ClickHouse Materialized Views: How They Work and Where They Break

ClickHouse materialized views are important but widely misunderstood. This engineering guide covers the block-level trigger model, correct aggregation patterns, write amplification trade-offs, and when they cause more problems than they solve.

Materialized views in ClickHouse look deceptively simple. You write a SELECT, attach it to a table, and data flows into a pre-aggregated target automatically. In practice, several behaviors diverge sharply from what engineers coming from traditional databases expect - and those surprises tend to surface under production load.

This post covers how ClickHouse MVs actually work under the hood, what you need to get right when designing them, the aggregation traps that cause silent data corruption, and the operational costs that accumulate at scale.

The Insert Trigger Model

A ClickHouse materialized view is not a snapshot you refresh on a schedule. It is an AFTER INSERT trigger attached to the leftmost table in its SELECT statement. It fires on every INSERT, reads nothing from source table disk, and processes only the data block that just arrived in memory. When an insert lands, ClickHouse runs the MV's SELECT against the in-memory buffer and writes the result to the target table as a new part.
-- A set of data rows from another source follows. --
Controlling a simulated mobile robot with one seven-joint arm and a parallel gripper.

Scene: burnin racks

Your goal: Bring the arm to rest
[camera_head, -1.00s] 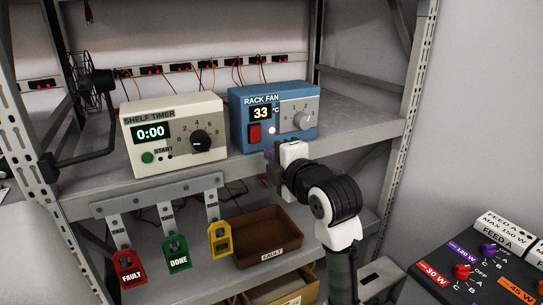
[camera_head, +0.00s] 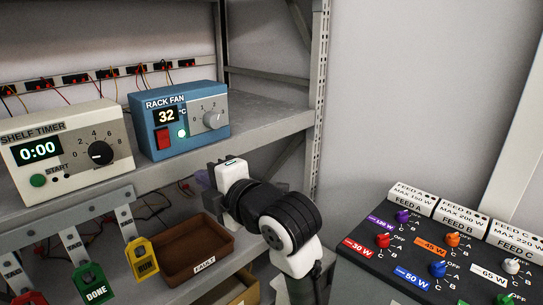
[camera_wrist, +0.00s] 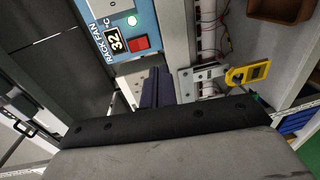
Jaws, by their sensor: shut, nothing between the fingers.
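My arm reaches up from the lower right in the head view. My gripper (camera_head: 203,179) is at its far end, just in front of the shelf edge, below and right of the blue rack fan box (camera_head: 180,122) and apart from it. Its fingertips are partly hidden behind the wrist. In the wrist view the dark fingers (camera_wrist: 153,88) are together with nothing visible between them. The rack fan box also shows there upside-slanted at the top (camera_wrist: 125,30). Its display reads 32 °C, its red switch (camera_head: 163,138) is on the front, and a green light (camera_head: 182,133) is lit.
A shelf timer (camera_head: 68,150) reading 0:00 stands left of the fan. Below hang a green DONE tag (camera_head: 92,283) and a yellow tag (camera_head: 142,258) near a brown FAULT tray (camera_head: 176,262). A dark feed panel with knobs (camera_head: 400,255) lies right. The rack post (camera_head: 319,100) stands behind the arm.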

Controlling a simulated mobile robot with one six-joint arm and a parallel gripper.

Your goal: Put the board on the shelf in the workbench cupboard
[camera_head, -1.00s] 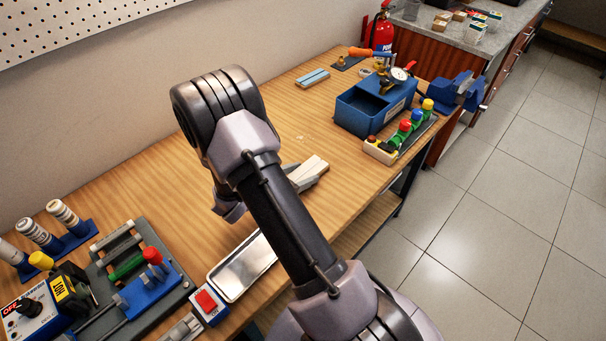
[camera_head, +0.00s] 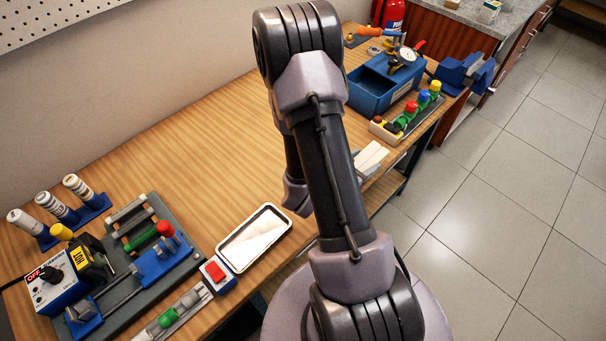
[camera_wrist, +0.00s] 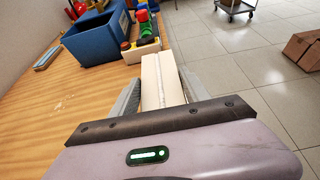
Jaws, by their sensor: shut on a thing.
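The pale board (camera_wrist: 160,82) is between the two grey fingers of my gripper (camera_wrist: 161,92) in the wrist view, pointing forward from the jaws. My gripper is shut on it. In the head view the board's white end (camera_head: 371,158) shows to the right of my arm, near the workbench's front edge; my arm hides the rest and most of the jaws. The wooden workbench (camera_head: 190,150) runs diagonally across the view. A red-brown cupboard front (camera_head: 470,45) shows under the stone counter at top right; no open cupboard shelf is clearly seen.
A blue box (camera_head: 378,90) and a rack with coloured caps (camera_head: 408,120) stand at the bench's far right, by a blue vise (camera_head: 466,72). A white-rimmed tray (camera_head: 254,238) lies near the front edge. The tiled floor (camera_head: 500,220) at right is clear.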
This has a non-obvious implication: ClickHouse splits large INSERTs into blocks based on max_insert_block_size (default 1,048,576 rows). A 3-million-row INSERT arrives as three sequential blocks, and the MV fires three times, writing three separate parts to the target. This processing is synchronous - a slow MV SELECT directly increases insert latency on the source table, because ClickHouse won't acknowledge the INSERT as complete until all attached MVs have written their output.

Multiple MVs on the same source table execute sequentially in alphabetical order by default. The parallel_view_processing setting can parallelize execution at the cost of higher CPU usage. Each MV adds at least one additional write per INSERT block, which matters for high-throughput tables.
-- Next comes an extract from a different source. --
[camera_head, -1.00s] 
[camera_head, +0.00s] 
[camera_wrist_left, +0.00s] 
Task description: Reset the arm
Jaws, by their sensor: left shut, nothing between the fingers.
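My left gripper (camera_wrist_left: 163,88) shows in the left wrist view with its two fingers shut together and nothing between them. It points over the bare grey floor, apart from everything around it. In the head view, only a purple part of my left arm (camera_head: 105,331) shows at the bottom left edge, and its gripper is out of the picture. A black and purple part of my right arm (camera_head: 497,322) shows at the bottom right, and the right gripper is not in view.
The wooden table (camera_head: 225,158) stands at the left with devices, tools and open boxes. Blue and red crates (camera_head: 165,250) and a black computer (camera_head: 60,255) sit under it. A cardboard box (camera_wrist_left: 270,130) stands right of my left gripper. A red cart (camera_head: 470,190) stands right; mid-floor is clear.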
Designing the Target Table

Always use the TO <target_table> syntax. When you omit it, ClickHouse creates a hidden .inner.<uuid> table that is destroyed when you drop the view - you lose all materialized data along with the view definition. The implicit inner table also complicates schema migrations and can't be shared across multiple MVs. With the explicit TO syntax, the target table persists independently, can be managed with standard ALTER TABLE operations, and multiple views can write to the same target.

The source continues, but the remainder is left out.